Data shown -
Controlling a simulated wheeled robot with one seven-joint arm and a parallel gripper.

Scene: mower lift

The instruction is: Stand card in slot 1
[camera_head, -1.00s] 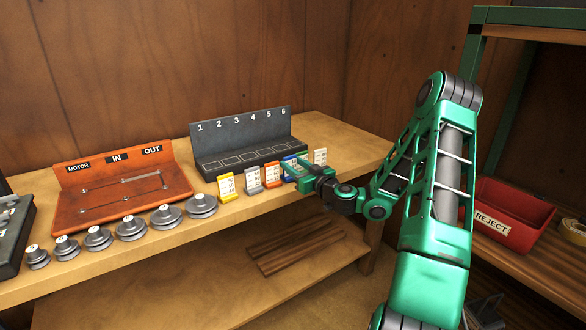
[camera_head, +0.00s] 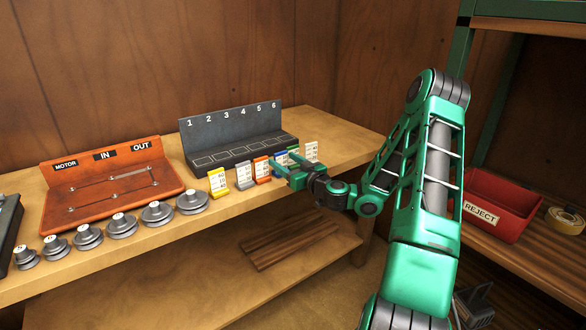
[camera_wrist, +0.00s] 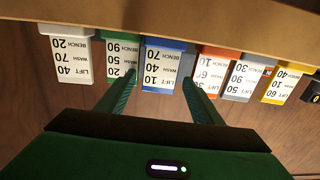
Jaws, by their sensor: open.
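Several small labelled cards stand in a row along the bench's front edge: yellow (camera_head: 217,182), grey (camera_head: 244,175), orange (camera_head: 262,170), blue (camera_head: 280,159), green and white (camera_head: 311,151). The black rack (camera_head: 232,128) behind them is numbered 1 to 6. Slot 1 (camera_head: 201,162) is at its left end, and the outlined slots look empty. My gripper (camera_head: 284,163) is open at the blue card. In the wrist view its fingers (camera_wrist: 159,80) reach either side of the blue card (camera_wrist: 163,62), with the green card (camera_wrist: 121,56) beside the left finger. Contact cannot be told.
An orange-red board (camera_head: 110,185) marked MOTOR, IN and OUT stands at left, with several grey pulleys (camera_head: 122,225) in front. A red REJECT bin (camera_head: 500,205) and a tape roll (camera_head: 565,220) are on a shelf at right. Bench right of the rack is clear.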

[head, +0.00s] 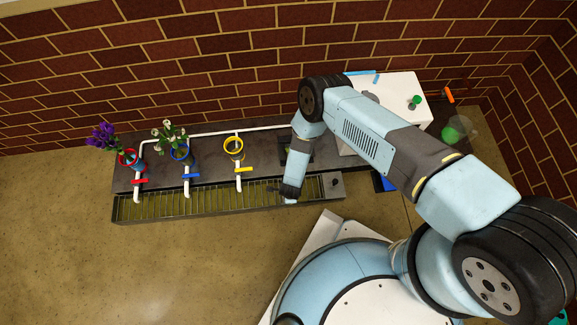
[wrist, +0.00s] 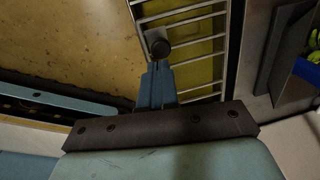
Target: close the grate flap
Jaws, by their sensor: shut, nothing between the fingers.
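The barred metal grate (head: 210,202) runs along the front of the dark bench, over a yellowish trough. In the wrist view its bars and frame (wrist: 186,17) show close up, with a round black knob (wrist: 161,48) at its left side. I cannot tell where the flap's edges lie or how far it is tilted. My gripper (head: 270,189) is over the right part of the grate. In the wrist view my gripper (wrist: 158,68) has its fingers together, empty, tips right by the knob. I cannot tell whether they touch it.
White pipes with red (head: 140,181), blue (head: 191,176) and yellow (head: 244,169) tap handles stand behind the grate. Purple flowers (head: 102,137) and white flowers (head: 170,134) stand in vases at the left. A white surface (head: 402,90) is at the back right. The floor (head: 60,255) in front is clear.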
* * *
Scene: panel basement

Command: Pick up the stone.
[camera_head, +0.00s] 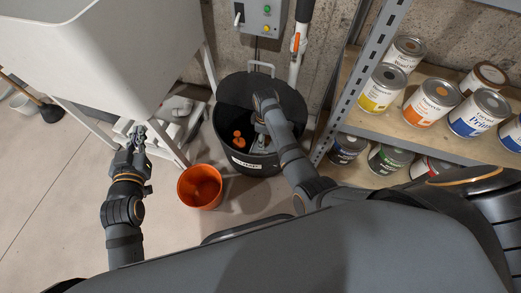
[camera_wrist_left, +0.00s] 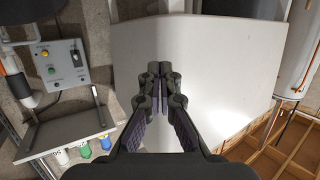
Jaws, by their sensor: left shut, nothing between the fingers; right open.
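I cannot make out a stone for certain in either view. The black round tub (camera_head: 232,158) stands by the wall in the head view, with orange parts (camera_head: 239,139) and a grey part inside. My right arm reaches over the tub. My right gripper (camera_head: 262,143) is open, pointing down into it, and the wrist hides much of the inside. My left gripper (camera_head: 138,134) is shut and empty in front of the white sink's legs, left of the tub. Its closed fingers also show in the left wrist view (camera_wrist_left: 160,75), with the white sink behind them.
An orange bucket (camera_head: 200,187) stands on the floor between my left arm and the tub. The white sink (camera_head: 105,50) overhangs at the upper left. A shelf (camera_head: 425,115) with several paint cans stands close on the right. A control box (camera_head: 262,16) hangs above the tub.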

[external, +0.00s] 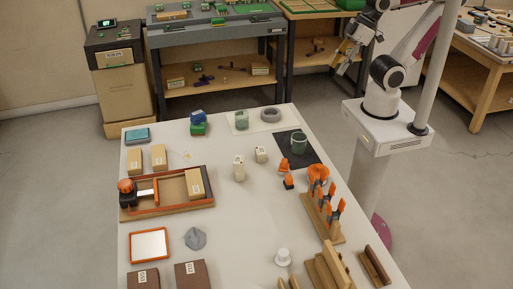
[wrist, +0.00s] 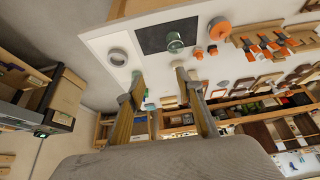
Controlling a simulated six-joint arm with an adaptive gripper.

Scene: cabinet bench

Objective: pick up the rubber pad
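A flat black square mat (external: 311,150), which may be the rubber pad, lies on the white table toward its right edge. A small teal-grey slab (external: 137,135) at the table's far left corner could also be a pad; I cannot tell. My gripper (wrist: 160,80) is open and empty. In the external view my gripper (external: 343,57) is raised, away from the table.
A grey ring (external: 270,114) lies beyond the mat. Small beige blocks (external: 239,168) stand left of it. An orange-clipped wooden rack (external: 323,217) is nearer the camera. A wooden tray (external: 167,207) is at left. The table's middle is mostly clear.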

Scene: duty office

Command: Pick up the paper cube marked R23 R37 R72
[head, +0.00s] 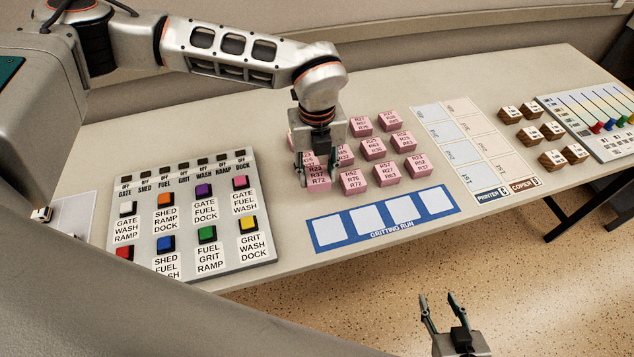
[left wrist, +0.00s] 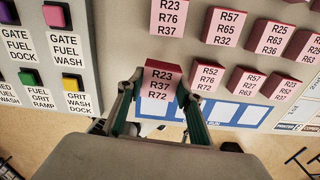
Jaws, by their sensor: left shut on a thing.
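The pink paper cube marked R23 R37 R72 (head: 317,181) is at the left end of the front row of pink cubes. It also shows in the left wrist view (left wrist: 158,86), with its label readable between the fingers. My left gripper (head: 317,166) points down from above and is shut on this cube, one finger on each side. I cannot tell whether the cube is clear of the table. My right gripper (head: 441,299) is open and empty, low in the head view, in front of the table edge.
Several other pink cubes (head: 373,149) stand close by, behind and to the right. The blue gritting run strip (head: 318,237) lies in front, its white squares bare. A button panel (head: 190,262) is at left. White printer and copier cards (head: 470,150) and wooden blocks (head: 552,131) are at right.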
---
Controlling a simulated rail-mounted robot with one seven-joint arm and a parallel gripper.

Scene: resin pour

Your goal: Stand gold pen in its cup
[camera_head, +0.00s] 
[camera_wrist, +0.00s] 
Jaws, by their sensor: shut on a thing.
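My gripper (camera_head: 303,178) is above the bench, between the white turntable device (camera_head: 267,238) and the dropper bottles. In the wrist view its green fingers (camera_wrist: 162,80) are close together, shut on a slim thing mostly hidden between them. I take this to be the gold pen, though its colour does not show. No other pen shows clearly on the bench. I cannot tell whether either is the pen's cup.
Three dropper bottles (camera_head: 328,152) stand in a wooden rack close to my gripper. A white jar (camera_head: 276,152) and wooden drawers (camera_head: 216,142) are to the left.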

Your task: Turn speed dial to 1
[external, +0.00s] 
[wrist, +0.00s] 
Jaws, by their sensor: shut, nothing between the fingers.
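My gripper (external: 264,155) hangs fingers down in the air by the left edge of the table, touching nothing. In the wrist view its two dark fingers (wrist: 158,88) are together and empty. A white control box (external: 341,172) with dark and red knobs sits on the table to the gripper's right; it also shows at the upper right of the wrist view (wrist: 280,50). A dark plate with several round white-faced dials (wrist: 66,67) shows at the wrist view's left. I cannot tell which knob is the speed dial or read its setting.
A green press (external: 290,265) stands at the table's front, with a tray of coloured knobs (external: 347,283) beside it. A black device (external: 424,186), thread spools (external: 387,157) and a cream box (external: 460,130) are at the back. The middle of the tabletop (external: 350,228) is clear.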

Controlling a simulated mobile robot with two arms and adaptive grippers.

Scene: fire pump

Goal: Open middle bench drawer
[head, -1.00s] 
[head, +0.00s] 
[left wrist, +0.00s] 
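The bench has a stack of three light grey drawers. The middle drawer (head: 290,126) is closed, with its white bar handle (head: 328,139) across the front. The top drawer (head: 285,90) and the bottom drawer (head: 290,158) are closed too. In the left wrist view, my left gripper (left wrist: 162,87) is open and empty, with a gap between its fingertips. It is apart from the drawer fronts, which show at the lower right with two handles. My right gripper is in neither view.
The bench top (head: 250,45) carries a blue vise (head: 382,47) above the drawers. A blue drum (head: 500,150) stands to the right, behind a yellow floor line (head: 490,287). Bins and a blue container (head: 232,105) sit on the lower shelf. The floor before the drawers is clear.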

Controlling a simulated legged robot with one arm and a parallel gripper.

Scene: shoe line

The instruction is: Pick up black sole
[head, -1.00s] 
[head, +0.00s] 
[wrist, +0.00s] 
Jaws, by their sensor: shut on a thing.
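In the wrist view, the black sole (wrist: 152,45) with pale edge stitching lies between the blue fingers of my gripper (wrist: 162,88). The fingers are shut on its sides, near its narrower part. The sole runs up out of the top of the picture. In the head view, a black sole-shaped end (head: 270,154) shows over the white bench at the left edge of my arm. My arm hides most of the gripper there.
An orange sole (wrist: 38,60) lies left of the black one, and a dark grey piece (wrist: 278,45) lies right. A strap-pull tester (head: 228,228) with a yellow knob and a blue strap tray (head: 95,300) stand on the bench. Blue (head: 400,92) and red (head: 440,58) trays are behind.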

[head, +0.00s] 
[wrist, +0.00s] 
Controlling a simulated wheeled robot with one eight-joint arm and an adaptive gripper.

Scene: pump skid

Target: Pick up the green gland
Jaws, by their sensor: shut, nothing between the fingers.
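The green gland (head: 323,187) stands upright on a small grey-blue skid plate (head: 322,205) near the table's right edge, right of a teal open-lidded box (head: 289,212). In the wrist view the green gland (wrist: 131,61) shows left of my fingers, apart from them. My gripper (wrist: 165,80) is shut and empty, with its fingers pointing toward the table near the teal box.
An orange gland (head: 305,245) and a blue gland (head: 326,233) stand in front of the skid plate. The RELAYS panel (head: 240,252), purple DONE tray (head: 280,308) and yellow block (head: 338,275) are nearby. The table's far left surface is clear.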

Exercise -
Look through the listing and extract every line with "wheeled" in it.

Expected answer -
Controlling a simulated wheeled robot with one seven-joint arm and a parallel gripper.
Controlling a simulated wheeled robot with one eight-joint arm and an adaptive gripper.

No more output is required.